1) On concerns about CAA: Unhelpful combativeness

  • Prime Minister Narendra Modi’s statement that the Citizenship (Amendment) Act, 2019, or CAA, 2019, intended only to grant citizenship to a certain class of people, and not to deny citizenship to anyone is factually accurate. 
  • But his extrapolation that hence the Act’s critics are misinformed is unfounded and misleading. The concern expressed by many is not that it allows citizenship to people escaping persecution from neighbouring countries. 
  • On the contrary the fundamental opposition to the law is that it does so in a discriminatory and inadequate manner. The CAA introduces a religious test in classifying victims of persecution, and granting them citizenship in a secular republic. 
  • The one strand of opposition, among indigenous communities in the Northeastern States, is indeed against granting citizenship rights to anyone, regardless of religion. Mr. Modi appeared to be eager to pacify them, as he should be, by reiterating that safeguards are being included in the law to protect the cultural and linguistic rights of indigenous groups. 
  • When it comes to addressing the legitimate and well-founded concerns of constitutional experts, the Opposition and several State governments, he tends to turn unhelpfully combative.
  • If Mr. Modi and his colleagues are genuinely concerned that there is misinformation, they must reach out to the critics rather than disparage them. 
  • Instead, party functionaries have latched on to the situation as yet another opportunity for political propaganda, a communal one at that, and launched a marathon monologue. 

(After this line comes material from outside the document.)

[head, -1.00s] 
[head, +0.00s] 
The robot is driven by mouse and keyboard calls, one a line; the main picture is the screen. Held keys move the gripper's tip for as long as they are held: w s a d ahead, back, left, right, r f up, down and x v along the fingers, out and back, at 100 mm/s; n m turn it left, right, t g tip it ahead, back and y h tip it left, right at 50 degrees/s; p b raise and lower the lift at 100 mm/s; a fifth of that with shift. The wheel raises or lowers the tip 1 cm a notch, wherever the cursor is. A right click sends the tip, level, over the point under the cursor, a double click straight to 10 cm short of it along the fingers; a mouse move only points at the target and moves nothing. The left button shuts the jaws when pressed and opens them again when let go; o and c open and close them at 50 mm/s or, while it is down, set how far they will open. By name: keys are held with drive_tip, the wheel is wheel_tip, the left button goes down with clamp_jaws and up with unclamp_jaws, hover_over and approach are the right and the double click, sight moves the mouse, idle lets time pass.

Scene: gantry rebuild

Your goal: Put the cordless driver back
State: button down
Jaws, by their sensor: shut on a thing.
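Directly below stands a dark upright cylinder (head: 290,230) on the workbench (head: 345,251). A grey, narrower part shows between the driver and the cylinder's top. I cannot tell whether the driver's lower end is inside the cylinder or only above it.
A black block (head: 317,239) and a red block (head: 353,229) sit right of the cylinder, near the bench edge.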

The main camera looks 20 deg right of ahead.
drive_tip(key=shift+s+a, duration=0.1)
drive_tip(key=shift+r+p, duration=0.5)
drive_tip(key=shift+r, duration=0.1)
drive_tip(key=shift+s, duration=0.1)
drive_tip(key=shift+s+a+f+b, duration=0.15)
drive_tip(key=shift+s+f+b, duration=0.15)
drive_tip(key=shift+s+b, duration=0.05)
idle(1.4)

  • If the CAA’s provisions reflect the BJP’s Hindutva philosophy, the straw man argument further accentuates it. The suggestion is that the CAA’s opponents are opposed to giving refuge to persecuted Hindu, Sikh, Buddhist, Jain, and Christian minorities from Pakistan, Afghanistan and Bangladesh, which they are not. 
  • The CAA’s rationale is that these countries have a state religion, and religious minorities face persecution. But persecution need not be only religious in nature. In Sri Lanka, Tamils have suffered in the hands of the establishment and the dominant Sinhalas. 
  • Moreover, Islamic sects, Shias and Ahmadiyyas, and non-believers that have come under attack in these three countries are denied the benefit under the CAA for no logical reason. 
  • The explanation that the current CAA is only remedying a grievance left over by Partition is unconvincing. Afghan refugees should not have qualified by that reasoning. 
  • In truth, the popular suspicion of the government’s intent draws from its political rhetoric and the link between a National Register of Indian Citizens and the CAA that its functionaries repeatedly seek to forge. 
  • Critics have laid out their concerns regarding the CAA; it is the government that needs to explain its position. By repeatedly misinterpreting the concerns, the government betrays an unwillingness to engage on the issue.


2) On ruling party's win in Taiwan: Vote for status quo

  • Taiwan’s pro-democracy President Tsai Ing-wen’s re-election, with a record mandate since the country’s first direct elections of 1996, could further strain ties with China. 
  • Ms. Tsai’s Democratic Progressive Party (DPP) suffered major losses in the 2018 local elections, but on Saturday, she took over 57% of the vote against her challenger, Han Kuo-yu of the Kuomintang party, which once ruled in China before moving to Taiwan. 
  • Opposition to Beijing’s one-country two-systems policy has long defined the ruling DPP. The Hong Kong protests have only served to bring into sharp relief the consolidation of democracy and sovereignty in Taiwan ahead of the weekend’s elections. 
  • Indeed, the Opposition’s landslide victory in Hong Kong’s local elections in November added momentum to Ms. Tsai’s own prospects. In a campaign marred by allegations of Chinese fake news and social media trolls on DPP candidates. 
  • She was subject to attacks on the authenticity of her degree from the London School of Economics, which the latter has confirmed. Also, the ruling party’s consolidation has coincided with the emergence of an assertive China, and with attempts of U.S. President Trump to use Taipei as a bargaining chip in his trade war with China.

  • Taiwan’s future remains unfinished business for China’s President Xi Jinping, who, in October, presided over the 70th anniversary of the revolution. He has in the recent past declared his intention to use force to unify Taiwan with the mainland. 
  • For his part, Mr. Trump departed from protocol after his election when he received Ms. Tsai’s congratulatory call. Recent U.S. legislation to promote Taipei relations did not go down well in Beijing. 
  • China has meanwhile leveraged its economic clout to influence much of Africa and Latin America to withhold recognition to Taiwan as a sovereign state. According formal recognition to the island nation’s official name, the Republic of China, is among the DPP’s conditions for initiating dialogue with Beijing. 
  • A ratcheting of the rhetoric by Taipei and Beijing is more likely now. But it is unlikely that Mr. Xi would want to risk global recrimination from any aggressive military display either against Taiwan or Hong Kong. 
  • Taiwan’s zealous defence of its market economy and democratic freedoms may not seem compatible with the China model of state-sponsored capitalism and one-party rule. 
  • Yet, it may not be too fanciful to imagine the establishment of a possible modus vivendi, built on the mutual interest on either side to maintain the operation of market forces. A resolution of the historic dispute could be long-drawn. 
  • The ruling party’s win in Taiwan will make the dispute with China more difficult to resolve. But a constructive and democratic international response would be for the big powers to desist from exploiting the situation to promote their own interests.